Are We Worth It?

Gay, lesbian, bisexual and transgender Christians and seekers, I want to ask you all a very important question. Are we worth it? Do you believe that we are worth as much as hetero Christians? I know I’m being blunt, but we have no time to waste on subtlety. Our very lives are under fire from the Religious Right, so the quicker this question gets an answer, the better it will be for every one of us.

Straight Christians, so often hostile to us, are very much in love with themselves. Walk into any Christian bookstore, and just behold the gifts and trinkets they lavish upon themselves. We know that many of them hate us, but seldom do we stop to think about how much they love themselves. The second point may, indeed, be far more important to us than the first. And, as such, it deserves our urgent attention.

Notice that, on TBN, Daystar, the 700 Club and the like, appeals for money are made not only with silver-tongued glibness, but with the assurance of those who know their needs will be met. They, of course, would say that God is meeting those needs. Some of my readers might expect me to argue with that assertion, but I have no quarrel with it at all. God meets their needs, to a large degree, by instilling in them “His” love for them so deeply that they may rest assured of it. Thus, they love themselves enough to believe they are worthy of ministries that share God’s love with them.

Many who minister to the GLBT community beat their heads against the wall in bafflement. Why don’t gay Christians give as generously as do straight ones? We are tempted to think it is because gay Christians simply care less — that relationship with God is less important to them than it is to straights. I, however, do not believe that for a minute.

I refuse to succumb to the homophobia of the anti-gay elements in the Church. And that is exactly what such an underestimation of gay Christians’ devotion is. It is all too easy to be poisoned by homophobia when it is all around us, like the very air that we breathe. Not only do some who minister to sexual minorities tend to feel the effects of that poison, but so, too, do a great many of those to whom we minister.

Do we see ourselves as worth it? Do we believe that we deserve good preaching, good music, good reading, study helps, words of encouragement and all the rest of it just as much as straight Christians do? It certainly does seem as if those who complain they must contribute to the ministries that serve them — as if somehow, miraculously, these ministries could survive without support — do so because they do not feel that they are worth being ministered to. And that is sad, indeed.

There is a huge glut of ministries to straight Christians, particularly of the Right-Wing variety. They are stepping all over each other in a virtual hair-pulling, eye-gouging stampede. While for GLBT believers and seekers, there is hardly anything at all. Just a few, lonely voices, crying out in the wilderness and fainting of hunger and thirst. No matter how many new Right-Wing ministries spring up — including those that are most antagonistic toward sexual minorities — there always seems to be more than enough time, talent and treasure to support every one of them.

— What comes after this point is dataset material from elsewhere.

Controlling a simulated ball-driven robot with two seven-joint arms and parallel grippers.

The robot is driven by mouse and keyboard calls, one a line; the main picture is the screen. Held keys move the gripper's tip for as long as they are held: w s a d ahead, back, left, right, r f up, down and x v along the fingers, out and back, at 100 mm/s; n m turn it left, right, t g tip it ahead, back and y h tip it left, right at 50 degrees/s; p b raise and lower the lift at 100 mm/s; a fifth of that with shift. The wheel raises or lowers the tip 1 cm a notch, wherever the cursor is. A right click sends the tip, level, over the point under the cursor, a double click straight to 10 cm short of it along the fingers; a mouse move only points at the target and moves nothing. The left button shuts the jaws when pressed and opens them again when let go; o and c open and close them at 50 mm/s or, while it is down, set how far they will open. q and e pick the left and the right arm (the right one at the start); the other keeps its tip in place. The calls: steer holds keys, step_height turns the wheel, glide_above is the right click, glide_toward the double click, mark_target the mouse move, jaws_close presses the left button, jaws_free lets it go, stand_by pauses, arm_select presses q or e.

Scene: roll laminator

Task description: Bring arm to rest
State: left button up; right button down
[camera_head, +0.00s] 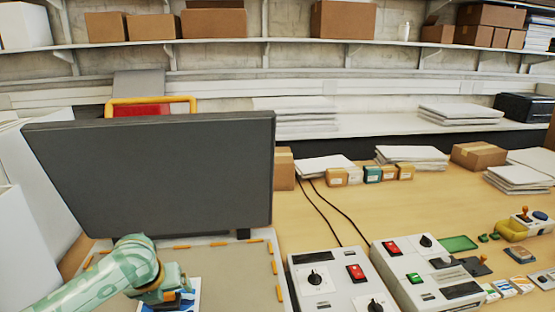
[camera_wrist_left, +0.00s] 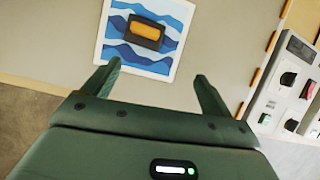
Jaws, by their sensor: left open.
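My left gripper (camera_head: 168,296) reaches in from the lower left of the head view, over a flat beige bed (camera_head: 240,280). In the left wrist view its two fingers (camera_wrist_left: 157,72) are apart with nothing between them. Beyond the fingertips a print with blue and white waves (camera_wrist_left: 112,45) lies on the bed. A dark block with an orange top (camera_wrist_left: 147,32) sits on the print. In the head view the gripper partly hides the print (camera_head: 193,284) and the block. My right gripper is not in view.
A large dark upright panel (camera_head: 150,170) stands behind the bed. Control boxes with knobs and red switches (camera_head: 330,280) (camera_head: 425,275) stand to the right. Paper stacks (camera_head: 412,155), small boxes and a green tray (camera_head: 458,243) lie farther back and right on the wooden table (camera_head: 345,205).

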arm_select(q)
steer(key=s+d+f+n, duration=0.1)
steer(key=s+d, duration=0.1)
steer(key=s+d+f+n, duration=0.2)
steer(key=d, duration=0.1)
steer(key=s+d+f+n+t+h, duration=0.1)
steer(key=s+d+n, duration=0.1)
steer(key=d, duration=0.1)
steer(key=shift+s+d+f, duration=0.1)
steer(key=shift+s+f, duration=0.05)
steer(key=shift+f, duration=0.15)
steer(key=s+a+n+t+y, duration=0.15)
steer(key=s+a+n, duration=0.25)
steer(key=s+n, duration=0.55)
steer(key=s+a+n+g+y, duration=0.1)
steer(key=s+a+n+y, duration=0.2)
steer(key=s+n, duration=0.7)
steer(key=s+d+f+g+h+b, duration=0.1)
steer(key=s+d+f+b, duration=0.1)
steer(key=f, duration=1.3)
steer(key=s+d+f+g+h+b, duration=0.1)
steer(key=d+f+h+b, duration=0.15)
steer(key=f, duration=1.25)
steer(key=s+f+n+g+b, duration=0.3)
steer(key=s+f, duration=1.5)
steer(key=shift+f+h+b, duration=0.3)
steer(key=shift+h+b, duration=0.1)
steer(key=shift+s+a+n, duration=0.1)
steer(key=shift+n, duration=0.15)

No wonder so many in our community worldwide feel so lost and alone. How could they help but wonder if they have a friend in all the world? Those in large cities, in relatively progressive countries, forget the arid, loveless and hopeless conditions — the state of spiritual drought and starvation — that exist in so many smaller towns, rural regions and less-enlightened lands. If you find it difficult to imagine what I mean, just remember that our experience is shared by only a tiny minority around the globe. There but by the sheerest grace of God go we.

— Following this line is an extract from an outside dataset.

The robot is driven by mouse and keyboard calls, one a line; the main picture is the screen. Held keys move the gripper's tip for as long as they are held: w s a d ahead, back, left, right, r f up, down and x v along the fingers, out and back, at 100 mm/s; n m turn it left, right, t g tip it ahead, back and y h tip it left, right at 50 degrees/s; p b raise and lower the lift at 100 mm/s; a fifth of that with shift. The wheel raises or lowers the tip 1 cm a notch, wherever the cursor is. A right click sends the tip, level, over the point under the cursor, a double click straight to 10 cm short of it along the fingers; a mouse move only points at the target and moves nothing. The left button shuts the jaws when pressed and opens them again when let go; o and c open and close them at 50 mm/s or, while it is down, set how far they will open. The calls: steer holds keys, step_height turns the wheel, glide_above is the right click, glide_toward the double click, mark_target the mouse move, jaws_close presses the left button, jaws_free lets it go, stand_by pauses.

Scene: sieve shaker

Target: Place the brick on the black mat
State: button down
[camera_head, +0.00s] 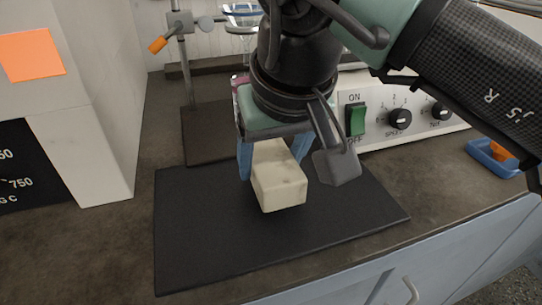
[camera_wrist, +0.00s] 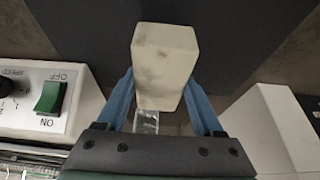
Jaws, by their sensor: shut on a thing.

The economy of Christian ministry is different (or at any rate, ought to be) than the economy of the world. The reason some ministries seem to be “free” to the public is so that those who cannot afford to pay for them can be nourished by them. The economy of the Gospel is the economy of generosity. But when those who can afford to contribute at least something give nothing, that is a good way to get “free” ministries to go away — or, in order to survive at all, to go commercial. Next time we decry the fact that a price-tag is so often put on the Gospel, we need to recall this very elementary fact.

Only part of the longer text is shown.